2. Qui est protégé par ce statut juridique des lanceurs d’alerte ?

Le dispositif accorde une protection aux individus « désintéressé et de bonne foi » qui effectuent un signalement, qu’il s’agisse de salariés ou de collaborateurs externes ou occasionnels (y compris des fournisseurs et sous-traitants). Notons toutefois que les associations et les ONG et les syndicats ne sont pas protégés par ce statut, le législateur ayant voulu privilégier le signalement par les individus eux-mêmes des faits dont ils ont eu connaissance.
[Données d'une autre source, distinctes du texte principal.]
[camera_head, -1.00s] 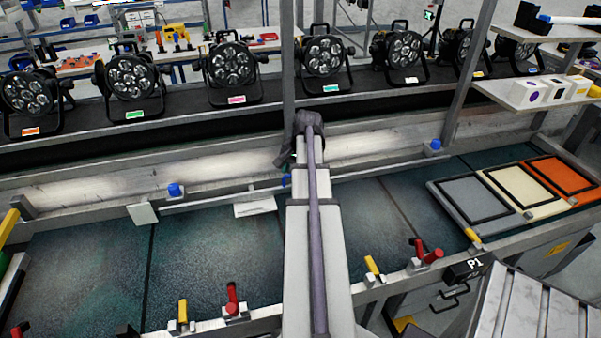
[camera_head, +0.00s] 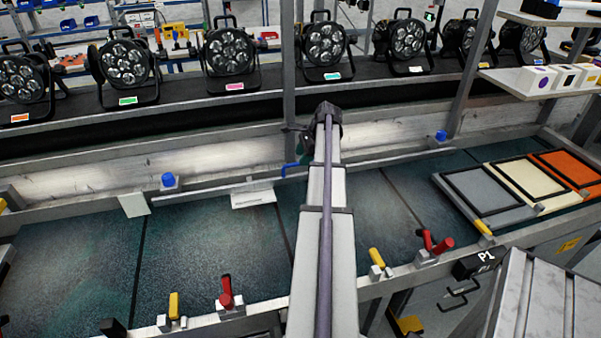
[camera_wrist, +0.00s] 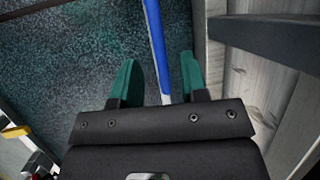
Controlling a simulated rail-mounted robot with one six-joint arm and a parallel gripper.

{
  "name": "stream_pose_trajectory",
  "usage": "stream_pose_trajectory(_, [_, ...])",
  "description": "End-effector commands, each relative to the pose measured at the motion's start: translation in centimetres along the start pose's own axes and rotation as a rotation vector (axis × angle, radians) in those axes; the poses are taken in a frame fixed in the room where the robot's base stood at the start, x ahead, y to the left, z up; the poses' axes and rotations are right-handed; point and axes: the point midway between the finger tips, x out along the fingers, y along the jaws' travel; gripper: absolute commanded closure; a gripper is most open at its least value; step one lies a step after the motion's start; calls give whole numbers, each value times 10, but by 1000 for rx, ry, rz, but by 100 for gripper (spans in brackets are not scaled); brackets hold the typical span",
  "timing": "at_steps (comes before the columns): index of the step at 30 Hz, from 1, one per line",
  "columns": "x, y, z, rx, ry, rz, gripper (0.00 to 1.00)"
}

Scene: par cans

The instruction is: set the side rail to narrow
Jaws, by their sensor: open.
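The side rail (camera_head: 215,189) is a thin pale bar along the back of the dark table bed. A blue handle (camera_head: 288,169) shows at its right end, beside my gripper (camera_head: 303,151). In the wrist view, a long blue bar (camera_wrist: 154,35), apparently this handle, runs between the two green fingers of my gripper (camera_wrist: 160,60). The fingers are open, with gaps on both sides of the bar. The bar's near end is pale and disappears behind the gripper body. A white card (camera_head: 252,199) lies by the rail; its marking is unreadable.
Blue knobs (camera_head: 168,180) sit along the back ledge. Red levers (camera_head: 227,293) and yellow levers (camera_head: 376,258) line the front edge. Grey, cream and orange panels (camera_head: 482,192) lie at right. Several stage lamps (camera_head: 325,45) stand on the shelf behind. The bed is otherwise largely clear.

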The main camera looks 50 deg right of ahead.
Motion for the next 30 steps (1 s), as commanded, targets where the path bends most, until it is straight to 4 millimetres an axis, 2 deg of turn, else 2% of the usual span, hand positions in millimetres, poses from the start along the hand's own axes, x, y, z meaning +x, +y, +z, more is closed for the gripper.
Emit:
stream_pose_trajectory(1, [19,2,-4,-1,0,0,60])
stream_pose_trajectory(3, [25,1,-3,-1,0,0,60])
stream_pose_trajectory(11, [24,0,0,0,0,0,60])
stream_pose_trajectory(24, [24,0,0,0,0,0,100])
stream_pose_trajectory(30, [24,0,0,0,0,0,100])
3. Comment lancer une alerte ?

La loi établit un système de remontée des signalements sécurisé et par paliers[6] :

  • Niveau 1: le lanceur d’alerte devra tout d’abord prévenir son supérieur hiérarchique direct ou indirect ou un référent que devront obligatoirement désigner les entreprises de plus de 50 salariés. Celui-ci pourra être une personne physique ou morale, interne ou externe à la société.
  • Niveau 2: en l’absence de diligence, dans un délai raisonnable et prévisible qui devra être défini par l’entreprise, de la part du supérieur hiérarchique ou du référent désigné, le lanceur d’alerte pourra s’adresser à l’autorité judiciaire ou administrative compétente (procureur de la République, autorité administrative…) ou au représentant de l’ordre professionnel dont il dépend. La Loi Sapin prévoit des dispositions spécifiques concernant les entités et personnes soumises au contrôle de l’AMF et de l’ACPR[7]. En l’absence de réaction de son responsable hiérarchique ou du référent désigné, et lorsque le signalement révèle un manquement aux textes européens, au code monétaire et financier (ou au règlement général de l’AMF), dont l’ACPR et l’AMF sont chargées d’assurer le respect, le lanceur d’alerte peut effectuer son signalement directement auprès de l’une de ces deux autorités (Cf. infra).
  • Niveau 3: en dernier ressort, à défaut de traitement dans un délai de trois mois, le signalement pourra être rendu public (réseaux sociaux, presse…).

Seul un « danger grave et imminent ou […] un risque de dommages irréversibles » permet de divulguer directement les informations aux autorités ou au public.  Ces critères ne sont toutefois pas précisés par la Loi.

Le signalement peut également être directement adressé au Défenseur des droits afin d’être orienté vers le bon organisme de recueil d’alerte[8].

S’agissant du secteur bancaire et financier, dès réception du signalement, l’ACPR ou l’AMF sont tenues d’analyser les éléments fournis et de décider des suites qui doivent être réservées, dans la limite de leurs compétences. Si elles considèrent que le signalement ne relève pas de leur compétence, elles doivent l’indiquer à son auteur. Elles peuvent également adresser le signalement au Défenseur des droits qui l’orientera vers l’organisme de recueil de l’alerte approprié.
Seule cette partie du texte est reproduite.